Mr. and Mrs. Shrieves celebrated the 15th anniversary of their marriage by inviting their friends to attend their crystal wedding on Tuesday evening, February 8th. Accord­ingly a merry party filled the omnibuses and proceeded to their residence, one mile east of town, and spent an evening of unal­loyed pleasure. Mrs. Shrieves, assisted by her sisters, Mrs. Cummings and Mrs. Wm. Shrieves, entertained their guests in a graceful and pleasant manner.

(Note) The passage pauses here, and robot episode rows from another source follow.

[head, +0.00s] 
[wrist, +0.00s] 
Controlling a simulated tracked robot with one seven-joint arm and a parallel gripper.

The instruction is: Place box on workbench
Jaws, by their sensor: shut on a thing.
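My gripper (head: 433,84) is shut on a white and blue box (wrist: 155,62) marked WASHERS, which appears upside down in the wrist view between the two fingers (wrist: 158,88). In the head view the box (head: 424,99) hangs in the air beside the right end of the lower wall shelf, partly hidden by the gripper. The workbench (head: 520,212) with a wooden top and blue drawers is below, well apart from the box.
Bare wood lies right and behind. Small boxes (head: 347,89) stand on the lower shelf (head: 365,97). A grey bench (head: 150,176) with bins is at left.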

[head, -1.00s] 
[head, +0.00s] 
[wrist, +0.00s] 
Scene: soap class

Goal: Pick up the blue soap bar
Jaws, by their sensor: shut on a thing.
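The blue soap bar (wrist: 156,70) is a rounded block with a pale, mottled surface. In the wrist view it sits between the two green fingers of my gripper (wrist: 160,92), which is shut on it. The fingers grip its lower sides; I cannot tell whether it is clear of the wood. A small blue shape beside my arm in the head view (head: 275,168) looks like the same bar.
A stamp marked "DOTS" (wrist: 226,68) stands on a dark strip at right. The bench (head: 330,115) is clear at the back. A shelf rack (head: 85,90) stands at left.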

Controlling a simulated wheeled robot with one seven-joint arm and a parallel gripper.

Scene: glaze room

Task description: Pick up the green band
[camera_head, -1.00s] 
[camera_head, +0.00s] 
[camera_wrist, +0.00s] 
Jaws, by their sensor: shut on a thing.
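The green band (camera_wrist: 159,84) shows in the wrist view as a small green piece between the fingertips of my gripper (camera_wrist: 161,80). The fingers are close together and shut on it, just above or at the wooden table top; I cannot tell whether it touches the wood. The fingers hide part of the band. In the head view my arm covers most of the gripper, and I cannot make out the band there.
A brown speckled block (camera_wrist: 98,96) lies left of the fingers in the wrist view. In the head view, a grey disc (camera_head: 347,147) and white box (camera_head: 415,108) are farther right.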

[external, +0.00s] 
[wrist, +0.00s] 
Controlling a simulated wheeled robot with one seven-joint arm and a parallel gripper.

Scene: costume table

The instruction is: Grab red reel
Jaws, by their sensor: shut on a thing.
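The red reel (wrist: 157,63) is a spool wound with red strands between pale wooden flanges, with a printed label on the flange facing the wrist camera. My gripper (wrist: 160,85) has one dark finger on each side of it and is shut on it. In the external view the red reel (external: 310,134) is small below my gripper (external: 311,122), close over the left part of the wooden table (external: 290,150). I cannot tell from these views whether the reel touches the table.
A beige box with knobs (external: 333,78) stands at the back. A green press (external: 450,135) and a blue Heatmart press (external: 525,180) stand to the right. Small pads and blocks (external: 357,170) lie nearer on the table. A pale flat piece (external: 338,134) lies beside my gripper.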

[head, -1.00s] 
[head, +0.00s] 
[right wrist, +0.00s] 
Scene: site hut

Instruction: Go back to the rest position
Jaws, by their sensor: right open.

Although invitation cards announced no presents, a few of the most intimate friends pre­sented some choice little articles in remembrance of the occa­sion.
The following were present: Mrs. Hickok, Mrs. Mansfield, Mrs. Butler, Miss Graham, Mr. and Mrs. Kinne, Mr. and Mrs. S. D. Pryor, Mr. and Mrs. Wallis, Mr. and Mrs. M. L. Robin­son, Mr. and Mrs. Spotswood, Dr. and Mrs. Van Doren, Mr. and Mrs. Earnest, Mr. and Mrs. H. Brown, Rev. and Mrs. Hyden, Rev. and Mrs. Platter, Mrs. Houston, Mr. and Mrs. D. A. Millington, Mr. and Mrs. J. C. Fuller, Mr. and Mrs. Black, Mr. and Mrs. Williams, Mr. and Mrs. R. S. Wilson, Rev. and Mrs. Borchers, Mr. and Mrs. Meech, Mr. and Mrs. Millhouse, Mr. and Mrs. S. S. Linn, Mr. and Mrs. Snyder, Mr. and Mrs. W. D. Roberts, Mr. Hendricks, and John Roberts.
Winfield Courier, May 5, 1881.
                                                      Prohibition in Kansas.
                                How It Has Killed Winfield and Cowley County!
      Statements of Businessmen of Winfield and Leading Citizens of Cowley County,
                                          Kansas, in Relation to the Situation.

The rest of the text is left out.